Comment on what’s the difference between “he died” and “he’s dead”?
TehBamski@lemmy.world 10 months ago
It has to do with Verb Tense.
Comment on what’s the difference between “he died” and “he’s dead”?
TehBamski@lemmy.world 10 months ago
It has to do with Verb Tense.
Yaky@slrpnk.net 10 months ago
Interesting, as an ESL speaker of US English (for several decades nonetheless) the timing sounds the reverse for me:
“I thought he died” seems to imply the death was recent, and “I thought he was dead” implies the death happened some time ago.
Initiateofthevoid@lemmy.dbzer0.com 10 months ago
Native speaker here, the OP you are responding to is incorrect.
“Dead” isn’t a verb and so it does not have past or future tenses. It is an adjective describing a state of existence.
Died and dying are tenses of the verb die.

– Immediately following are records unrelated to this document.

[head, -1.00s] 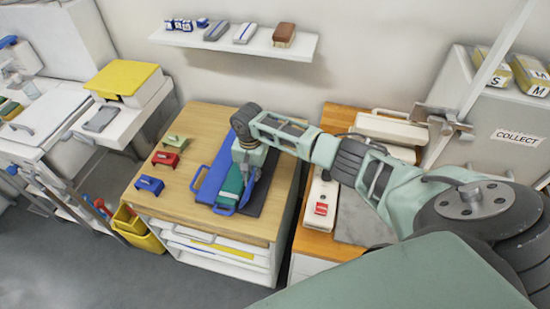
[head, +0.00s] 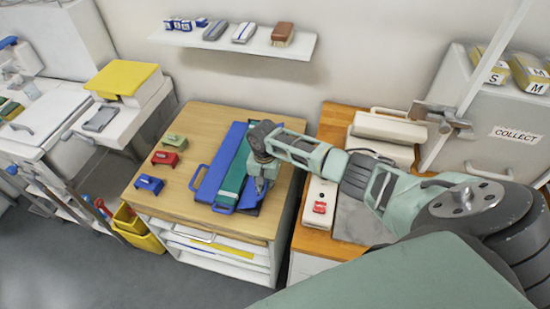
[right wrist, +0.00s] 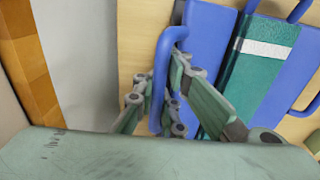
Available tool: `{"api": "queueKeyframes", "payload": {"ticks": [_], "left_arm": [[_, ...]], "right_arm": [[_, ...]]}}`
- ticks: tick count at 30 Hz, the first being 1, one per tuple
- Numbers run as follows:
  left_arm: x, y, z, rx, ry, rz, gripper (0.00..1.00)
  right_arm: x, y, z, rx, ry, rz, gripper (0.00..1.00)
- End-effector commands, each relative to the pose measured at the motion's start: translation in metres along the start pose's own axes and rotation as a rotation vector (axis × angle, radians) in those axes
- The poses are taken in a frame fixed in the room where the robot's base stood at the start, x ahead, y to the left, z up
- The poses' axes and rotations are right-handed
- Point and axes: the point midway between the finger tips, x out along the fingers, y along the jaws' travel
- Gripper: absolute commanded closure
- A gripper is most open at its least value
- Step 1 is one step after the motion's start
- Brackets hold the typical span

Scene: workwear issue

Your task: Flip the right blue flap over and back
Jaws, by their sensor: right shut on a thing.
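A blue holder lies on the wooden table top, with a green piece (head: 232,178) along its middle. Its left blue flap (head: 212,172) lies flat to the left, with a loop handle on its outer edge. The right blue flap (right wrist: 205,30) lies spread to the right of the green piece, partly hidden by my arm in the head view. My right gripper (head: 262,188) is low at this flap's outer edge. In the right wrist view, the gripper (right wrist: 164,82) is shut on the flap's blue loop handle. My left gripper is not in view.
Green, red and blue small blocks (head: 165,158) stand on the table's left side. An orange-topped desk (head: 322,240) with a white box and red button is close on the right. A wall shelf (head: 255,48) hangs behind. The table's front left is clear.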

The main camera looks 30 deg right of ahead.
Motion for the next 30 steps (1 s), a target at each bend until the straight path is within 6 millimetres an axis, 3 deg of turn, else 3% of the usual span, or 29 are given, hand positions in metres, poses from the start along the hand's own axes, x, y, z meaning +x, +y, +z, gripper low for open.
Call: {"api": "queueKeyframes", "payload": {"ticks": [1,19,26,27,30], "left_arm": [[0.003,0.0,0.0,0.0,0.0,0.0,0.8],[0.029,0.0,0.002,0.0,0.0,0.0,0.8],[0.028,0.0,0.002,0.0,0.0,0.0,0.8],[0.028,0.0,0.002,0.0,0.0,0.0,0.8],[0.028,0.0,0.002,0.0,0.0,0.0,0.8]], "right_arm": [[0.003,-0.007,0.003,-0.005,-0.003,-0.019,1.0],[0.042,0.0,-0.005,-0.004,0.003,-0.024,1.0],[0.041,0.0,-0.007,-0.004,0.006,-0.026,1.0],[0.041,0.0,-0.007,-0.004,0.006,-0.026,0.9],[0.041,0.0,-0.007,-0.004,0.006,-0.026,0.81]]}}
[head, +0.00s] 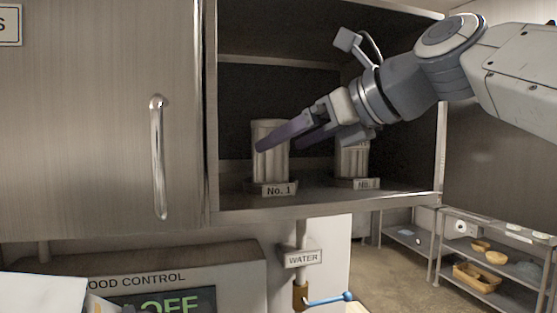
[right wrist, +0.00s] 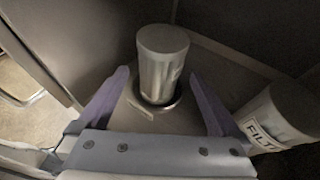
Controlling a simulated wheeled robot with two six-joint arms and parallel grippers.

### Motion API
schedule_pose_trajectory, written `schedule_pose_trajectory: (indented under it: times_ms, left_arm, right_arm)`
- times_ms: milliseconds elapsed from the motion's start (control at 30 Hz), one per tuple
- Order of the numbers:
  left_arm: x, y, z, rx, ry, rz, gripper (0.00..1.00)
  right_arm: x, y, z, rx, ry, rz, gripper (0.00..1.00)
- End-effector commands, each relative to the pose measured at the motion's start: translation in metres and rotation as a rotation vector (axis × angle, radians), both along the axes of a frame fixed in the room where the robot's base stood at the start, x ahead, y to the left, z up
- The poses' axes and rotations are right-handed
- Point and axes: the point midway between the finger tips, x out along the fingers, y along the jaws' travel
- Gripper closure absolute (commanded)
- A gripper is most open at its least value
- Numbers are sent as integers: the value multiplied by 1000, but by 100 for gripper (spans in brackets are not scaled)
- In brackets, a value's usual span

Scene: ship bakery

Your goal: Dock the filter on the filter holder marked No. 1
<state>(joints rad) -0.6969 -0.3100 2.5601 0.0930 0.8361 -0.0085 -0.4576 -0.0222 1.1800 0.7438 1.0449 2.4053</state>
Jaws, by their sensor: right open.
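A pale ribbed cylindrical filter (head: 268,132) stands upright on the holder whose plate reads No. 1 (head: 279,190), inside the open cabinet. In the right wrist view this filter (right wrist: 162,62) stands with its foot in a round metal seat. My right gripper (head: 280,146) is open, reaching in from the right, with its near purple finger across the filter's front. In the wrist view the two fingers lie on either side of the filter, with gaps showing. The far finger is partly hidden in the head view. My left gripper does not show.
A second filter (head: 352,160) stands on the right-hand holder, under my wrist; it shows close by in the wrist view (right wrist: 275,112). A closed door with a handle (head: 158,157) is on the left. A WATER valve (head: 328,300) sits below, shelves (head: 490,262) at right.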

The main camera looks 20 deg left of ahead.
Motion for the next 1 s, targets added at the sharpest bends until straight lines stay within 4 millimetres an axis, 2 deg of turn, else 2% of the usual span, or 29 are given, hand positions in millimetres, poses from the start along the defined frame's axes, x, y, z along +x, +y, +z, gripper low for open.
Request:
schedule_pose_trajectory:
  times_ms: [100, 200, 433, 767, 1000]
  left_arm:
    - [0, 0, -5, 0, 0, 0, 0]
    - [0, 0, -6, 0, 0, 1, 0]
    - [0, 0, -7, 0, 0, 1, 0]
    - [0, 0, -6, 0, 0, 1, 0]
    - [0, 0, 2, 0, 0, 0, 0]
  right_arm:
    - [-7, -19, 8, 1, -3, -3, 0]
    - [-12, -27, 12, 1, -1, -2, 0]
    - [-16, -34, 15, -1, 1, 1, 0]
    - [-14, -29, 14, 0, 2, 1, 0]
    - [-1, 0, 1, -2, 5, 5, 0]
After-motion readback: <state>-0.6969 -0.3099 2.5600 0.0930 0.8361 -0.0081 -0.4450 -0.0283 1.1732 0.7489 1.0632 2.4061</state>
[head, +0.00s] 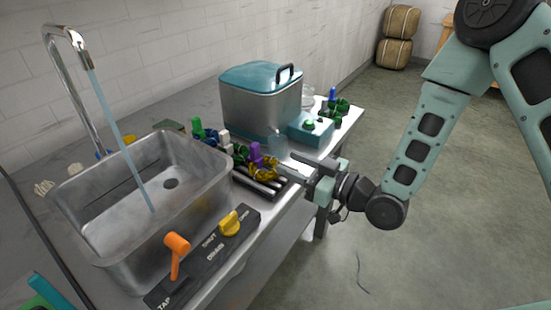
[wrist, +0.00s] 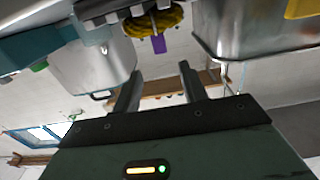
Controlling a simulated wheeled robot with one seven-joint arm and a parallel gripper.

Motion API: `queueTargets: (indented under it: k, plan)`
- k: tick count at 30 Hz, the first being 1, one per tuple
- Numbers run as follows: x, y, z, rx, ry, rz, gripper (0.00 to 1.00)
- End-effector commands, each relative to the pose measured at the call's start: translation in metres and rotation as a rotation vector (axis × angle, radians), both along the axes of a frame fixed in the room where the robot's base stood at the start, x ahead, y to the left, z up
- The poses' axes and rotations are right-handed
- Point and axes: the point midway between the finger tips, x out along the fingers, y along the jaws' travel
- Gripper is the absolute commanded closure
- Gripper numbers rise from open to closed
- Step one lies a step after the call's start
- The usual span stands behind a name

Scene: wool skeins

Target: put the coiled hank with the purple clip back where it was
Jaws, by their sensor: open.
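The coiled hank with the purple clip (head: 256,153) is yellow (head: 264,171) and sits at the near right end of a row of hanks, at the slatted rack (head: 268,187). In the wrist view the yellow hank (wrist: 153,21) and its purple clip (wrist: 158,44) show at the top, beyond the fingertips. My gripper (head: 291,168) is open and just right of this hank in the head view. Its two fingers (wrist: 161,71) are apart with nothing between them. I cannot tell whether a finger touches the hank.
Hanks with green (head: 197,128) and white (head: 223,135) clips stand close behind. Left is the steel sink (head: 215,180) with running water, then the orange tap lever (head: 176,244) and yellow drain knob (head: 229,223). A teal-lidded steel vessel (head: 258,108) and blue box (head: 305,130) stand behind.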

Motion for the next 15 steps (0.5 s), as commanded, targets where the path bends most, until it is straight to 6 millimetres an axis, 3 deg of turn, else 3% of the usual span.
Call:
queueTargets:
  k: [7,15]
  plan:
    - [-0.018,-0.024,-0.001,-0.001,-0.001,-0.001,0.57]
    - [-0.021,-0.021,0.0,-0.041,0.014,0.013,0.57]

“He died, I am dying, now, I die.”
“He is dead, I will be dead, I am dead.”
I agree with your interpretation, but it’s not a hard rule - “I thought he was dead” and “I thought he died” are both grammatically correct regardless of how long ago the death happened, but the latter sounds more specific to me.
“I thought he was dead” sounds like “I haven’t heard about him in awhile, I assumed he was not alive anymore”
But “I thought he died” sounds like “I thought he specifically died in that fire three years ago.”